Write out the entire listing below exactly, with the pictures left out.

COLLECTED MATERIAL:
══════════
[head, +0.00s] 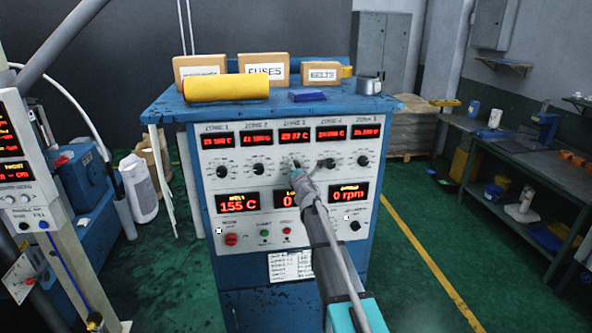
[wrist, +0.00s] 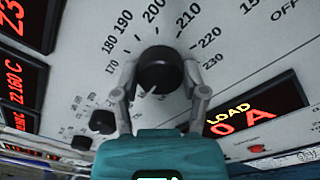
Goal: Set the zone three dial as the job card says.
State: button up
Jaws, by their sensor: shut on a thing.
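The zone three dial (wrist: 160,68) is a round black knob on a pale panel. Around it in the wrist view runs a printed scale from about 170 to 230, with 200 at the top. A small pale mark shows low on the knob; I cannot tell its exact setting. My gripper (wrist: 160,82) is shut on the knob, one finger on each side. In the head view my gripper (head: 296,169) reaches the middle dial of the row and mostly hides it. The zone three display (head: 294,135) glows red above; its digits are blurred. A printed sheet (head: 290,266) hangs below, unreadable.
Neighbouring dials (head: 258,169) and (head: 330,163) sit close on both sides. Lower displays read 155 C (head: 237,202) and 0 rpm (head: 348,195). Boxes and a yellow roll (head: 226,88) lie on the cabinet top (head: 335,102).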

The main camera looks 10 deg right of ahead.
══════════
RESPONSE FOR THIS EXERCISE:
[head, +0.00s] 
[wrist, +0.00s] 
Goal: Set the zone three dial as the job card says.
State: button up
Jaws, by their sensor: shut on a thing.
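The zone three dial (wrist: 160,68) is a round black knob on a pale panel. Around it in the wrist view runs a printed scale from about 170 to 230, with 200 at the top. A small pale mark shows low on the knob; I cannot tell its exact setting. My gripper (wrist: 160,82) is shut on the knob, one finger on each side. In the head view my gripper (head: 296,169) reaches the middle dial of the row and mostly hides it. The zone three display (head: 294,135) glows red above; its digits are blurred. A printed sheet (head: 290,266) hangs below, unreadable.
Neighbouring dials (head: 258,169) and (head: 330,163) sit close on both sides. Lower displays read 155 C (head: 237,202) and 0 rpm (head: 348,195). Boxes and a yellow roll (head: 226,88) lie on the cabinet top (head: 335,102).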

The main camera looks 10 deg right of ahead.

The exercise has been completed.